AI Differentiation: Electrochemical Monitoring
SES’s distinctive competitive claim is its AI-based electrochemical monitoring system. Rather than trying to engineer away dendrites entirely, SES uses machine learning to:
- Monitor electrochemical signatures in real-time during charge/discharge — monitoring cell impedance, voltage curves, current distribution, and other electrochemical parameters
- Detect early signs of dendrite formation — dendrites have characteristic electrochemical signatures that appear before they cause short circuits
- Respond dynamically — adjust charging profile, current limits, or cell management in real-time to suppress or slow dendrite growth
This is a fundamentally different approach: rather than relying purely on material science to prevent dendrites, SES uses algorithmic control to detect and suppress them.
Advantages:
- Adds a software-based layer of safety that works across a range of operating conditions
- Can be updated and improved through software; doesn’t require new cell manufacturing
- Complements any electrolyte or separator chemistry
Challenges:
- Requires integration with vehicle BMS (battery management system) and onboard computing
- Effectiveness depends on the quality of the AI models and training data
- Independent validation of AI performance in real vehicles is limited as of Q2 2026
Apollo Cell Specifications
| Specification | Value | Context |
|---|---|---|
| Capacity | 107 Ah | Large-format automotive cell |
| Gravimetric energy density | 417 Wh/kg | Tested at multiple discharge rates (C/10, C/3, 1C) |
| Volumetric energy density | 935 Wh/L | Volume-normalized energy |
| Relative to conventional Li-ion | ~60% higher | vs. 260 Wh/kg NMC baseline |
| Discharge rate testing | C/10, C/3, 1C | Consistently high across three test rates |
| Status (as of 2026) | Demonstrated; in OEM testing phase | Not yet in production |
Note: Apollo was demonstrated in 2021; subsequent cell development and OEM-specific variants may differ. Current status of Apollo vs. next-generation designs (as of Q2 2026) not publicly detailed.
Business Model
SES has three simultaneous OEM pathways, each at different development stages:
General Motors (Primary Partnership)
- Status: A-sample JDA (active); B-sample JDA in progress
- Timeline: B-sample development leading to prototype vehicle integration by 2027–2028
- Scale: GM investment and PIPE participation signals high confidence
Hyundai Motor Company and Kia
- Status: A-sample and B-sample JDAs signed; dedicated B-sample facility Ui-Wang, South Korea announced (2025)

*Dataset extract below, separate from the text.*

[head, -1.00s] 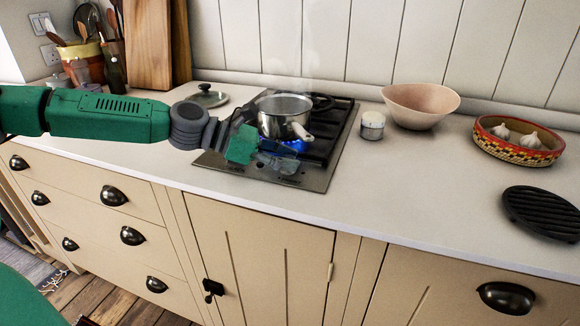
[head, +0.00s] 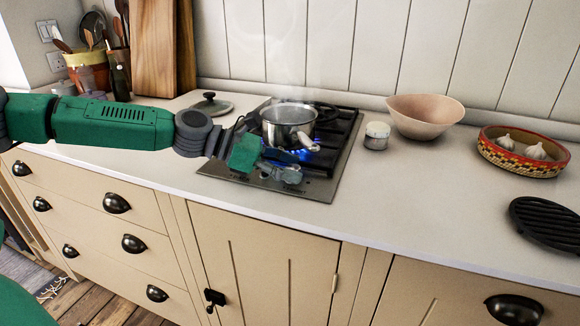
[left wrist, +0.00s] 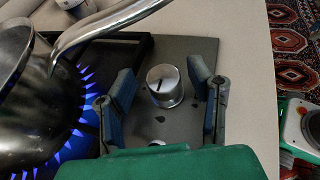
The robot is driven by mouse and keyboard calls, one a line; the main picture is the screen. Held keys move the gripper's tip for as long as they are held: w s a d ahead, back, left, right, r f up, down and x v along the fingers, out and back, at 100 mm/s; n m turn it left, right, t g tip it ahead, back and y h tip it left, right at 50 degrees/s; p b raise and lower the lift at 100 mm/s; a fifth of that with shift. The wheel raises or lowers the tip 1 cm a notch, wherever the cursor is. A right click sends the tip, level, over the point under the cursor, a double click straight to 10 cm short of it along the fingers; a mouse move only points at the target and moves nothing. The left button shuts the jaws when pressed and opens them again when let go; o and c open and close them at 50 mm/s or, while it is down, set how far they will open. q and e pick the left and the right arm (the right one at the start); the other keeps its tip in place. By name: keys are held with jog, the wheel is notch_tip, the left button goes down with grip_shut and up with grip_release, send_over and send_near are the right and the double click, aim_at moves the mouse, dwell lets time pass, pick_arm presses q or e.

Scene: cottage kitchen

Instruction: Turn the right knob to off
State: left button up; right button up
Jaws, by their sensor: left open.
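The steel hob (head: 322,188) is set in the white worktop. In the left wrist view, a round silver knob (left wrist: 165,85) with a dark pointer line stands on the hob's metal plate (left wrist: 193,50). My left gripper (left wrist: 163,82) is open, with one finger on each side of this knob; whether either touches it I cannot tell. Part of another silver knob (left wrist: 157,143) shows nearer the green palm. In the head view, my left gripper (head: 285,172) is over the hob's front edge and hides the knobs. My right gripper is not in view.
A steaming steel pan (head: 289,118) stands on the hob over blue flames (left wrist: 84,125); its handle reaches close to my gripper. A small jar (head: 377,136), a pink bowl (head: 425,117) and a garlic basket (head: 522,152) stand right. The front worktop is clear.

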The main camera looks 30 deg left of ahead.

- Scale: SES AI “building and operating one of the largest capacity Li-Metal lines in the world” (company language suggests GWh-scale ambition by 2027–2028)
- Timeline: B-sample development in South Korea facility; prototype vehicle integration planned for late 2020s
Honda
- Status: A-sample JDA announced (2026)
- Timeline: Early-stage compared to GM and Hyundai-Kia
- Significance: Marks Honda’s formal commitment to lithium-metal battery development alongside its traditional nickel-metal-hydride and early solid-state research
Unique position: SES is the only lithium-metal company with three major OEM partnerships all active simultaneously (as of April 2026).
Notable Developments
- 2026: Honda announces A-sample JDA with SES AI for joint development of lithium-metal batteries.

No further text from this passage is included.